Willow visits Angel and Faith, telling them they need to bring back magic. We're told all of a sudden that the world is worse, there's no more art, people are depressed. Sure would have been nice if one of last 20 issues of this story had bothered to show that. Anyway, Willow needs to go to a reality where magic still exists, but she can't open a portal. So she needs to go to the only universe that doesn't need a portal, instead you need to rip open a rift in reality. Yes, that's right, they go to Quor'toth.
Which is the problem here, right? For all the Warren and Amy of Season 8 it still felt like it was doing something new. None of the typical sequely things of season 9 have been too bad so far, but I'm starting to get suspicious.
They go to Quor'toth, and they bring Connor. Connor inspired a race of demons to worship his mercy and grace even though there's little sign he had any. Anyway, Quor'toth was okay. I liked getting to see it. I wish it was scarier though. I wonder if maybe they should have been trapped there longer.
Angel also defends his actions as Twilight by saying he was going to bring everyone over to the new universe, Buffy just never listens. It reminded me a lot of this conversation from the show:
Angel: I've done things. Questionable things.
Lorne the Host: Yes, you have. But-But you didn't kill those lawyers, Angel. That was slated to happen with or without you. The Powers were just trying to work it so it'd be without you, that's all. You weren't much help in that department, were you, sparky?
I guess there's nothing more Angel then a retcon that tries to make his actions less horrible.

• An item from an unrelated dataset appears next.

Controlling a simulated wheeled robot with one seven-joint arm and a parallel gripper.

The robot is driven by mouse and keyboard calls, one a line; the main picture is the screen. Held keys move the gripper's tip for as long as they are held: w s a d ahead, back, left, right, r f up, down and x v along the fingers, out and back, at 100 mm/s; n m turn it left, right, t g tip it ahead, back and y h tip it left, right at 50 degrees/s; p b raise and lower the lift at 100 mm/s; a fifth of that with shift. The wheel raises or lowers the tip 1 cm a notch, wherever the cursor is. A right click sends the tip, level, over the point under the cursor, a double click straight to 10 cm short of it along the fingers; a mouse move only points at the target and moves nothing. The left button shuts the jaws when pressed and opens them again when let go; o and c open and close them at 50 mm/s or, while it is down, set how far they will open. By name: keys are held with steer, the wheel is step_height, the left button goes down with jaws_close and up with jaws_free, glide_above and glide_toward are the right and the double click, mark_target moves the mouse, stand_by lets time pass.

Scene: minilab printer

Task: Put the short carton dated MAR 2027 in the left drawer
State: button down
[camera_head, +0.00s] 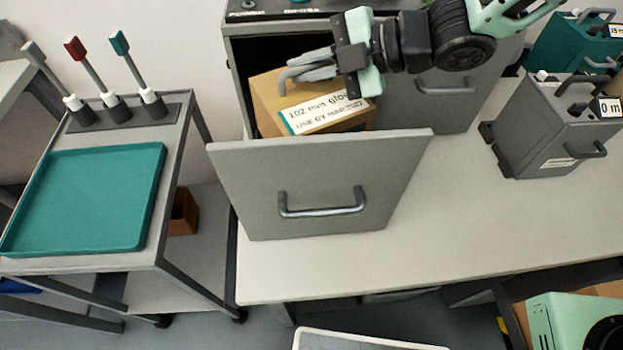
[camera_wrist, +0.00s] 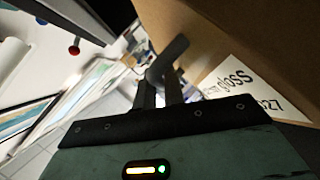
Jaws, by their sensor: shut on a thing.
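The carton (camera_head: 265,104) is a brown box with a white label reading "102 mm gloss" and a partly legible "USE BY" line. In the wrist view the carton (camera_wrist: 225,30) fills the upper right, and its label (camera_wrist: 235,85) shows "gloss" and "27". My gripper (camera_head: 290,74) is shut on the carton at its upper part. The carton is tilted in the head view and sits within the opening of the pulled-out left drawer (camera_head: 320,160), behind its front panel. Its lower part is hidden by that panel, so I cannot tell whether it touches the drawer floor.
The right drawer (camera_head: 450,105) is closed. A grey unit (camera_head: 545,135) and a teal unit (camera_head: 570,45) stand on the right of the white bench (camera_head: 440,210). A cart with a teal tray (camera_head: 85,200) and several upright tools is at left. The bench front is clear.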

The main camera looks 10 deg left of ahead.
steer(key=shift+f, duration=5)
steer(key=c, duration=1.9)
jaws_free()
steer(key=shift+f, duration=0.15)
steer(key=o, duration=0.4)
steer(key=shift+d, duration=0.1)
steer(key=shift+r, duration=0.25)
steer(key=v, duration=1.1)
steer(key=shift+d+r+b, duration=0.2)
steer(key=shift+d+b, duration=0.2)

At the end of the issue we get a oneshot. The second half is about the utterly boring Nash and Pearl and they're origins. It has a real "Dunwich Horror" vibe and probably should have been a couple of issues to let the horror marinate a bit more. The first half though is a conversation between Angel and Whistler where Whistler declares his new plan to bring magic back and that he's comfortable with the casualties. The casualties for his new plan is billions, his old one was only going to be millions. This is definitely the problem with deciding how many are acceptable loses. I guess it's good that Angel think billions of deaths are too many, but I'm a little concerned that he thought millions was acceptable.